The exercise —
Report all lines holding "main".
--------
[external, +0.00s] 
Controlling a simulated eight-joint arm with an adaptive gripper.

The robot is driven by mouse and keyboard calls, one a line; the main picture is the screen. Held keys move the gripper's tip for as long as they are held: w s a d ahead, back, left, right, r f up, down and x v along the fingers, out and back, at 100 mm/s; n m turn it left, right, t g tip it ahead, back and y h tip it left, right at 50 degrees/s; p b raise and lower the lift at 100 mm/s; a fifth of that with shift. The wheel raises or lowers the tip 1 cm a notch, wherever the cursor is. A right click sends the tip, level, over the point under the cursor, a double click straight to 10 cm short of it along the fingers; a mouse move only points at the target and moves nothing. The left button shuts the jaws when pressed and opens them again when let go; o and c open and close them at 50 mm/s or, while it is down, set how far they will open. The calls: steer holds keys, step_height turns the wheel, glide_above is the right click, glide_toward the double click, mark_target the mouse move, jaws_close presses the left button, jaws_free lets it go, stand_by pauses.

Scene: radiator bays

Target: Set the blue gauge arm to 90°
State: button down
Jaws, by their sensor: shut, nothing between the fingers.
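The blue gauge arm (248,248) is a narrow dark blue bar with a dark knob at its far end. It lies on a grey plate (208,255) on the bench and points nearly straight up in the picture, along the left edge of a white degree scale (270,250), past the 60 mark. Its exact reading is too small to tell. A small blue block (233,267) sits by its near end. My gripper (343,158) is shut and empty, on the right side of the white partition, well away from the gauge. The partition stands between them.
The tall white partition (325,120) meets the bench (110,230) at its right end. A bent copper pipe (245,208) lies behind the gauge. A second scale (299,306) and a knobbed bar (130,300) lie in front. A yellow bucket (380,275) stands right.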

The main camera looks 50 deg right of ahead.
--------
Solution for this problem —
The robot is driven by mouse and keyboard calls, one a line; the main picture is the screen. Held keys move the gripper's tip for as long as they are held: w s a d ahead, back, left, right, r f up, down and x v along the fingers, out and back, at 100 mm/s; n m turn it left, right, t g tip it ahead, back and y h tip it left, right at 50 degrees/s; p b raise and lower the lift at 100 mm/s; a fifth of that with shift. The wheel raises or lowers the tip 1 cm a notch, wherever the cursor is. A right click sends the tip, level, over the point under the cursor, a double click straight to 10 cm short of it along the fingers; a mouse move only points at the target and moves nothing. The left button shuts the jaws when pressed and opens them again when let go; o and c open and close them at 50 mm/s or, while it is down, set how far they will open. The calls: steer holds keys, step_height turns the wheel, glide_above is the right click, glide_toward the double click, mark_target the mouse move, jaws_close presses the left button, jaws_free lets it go, stand_by pauses.
The main camera looks 50 deg right of ahead.

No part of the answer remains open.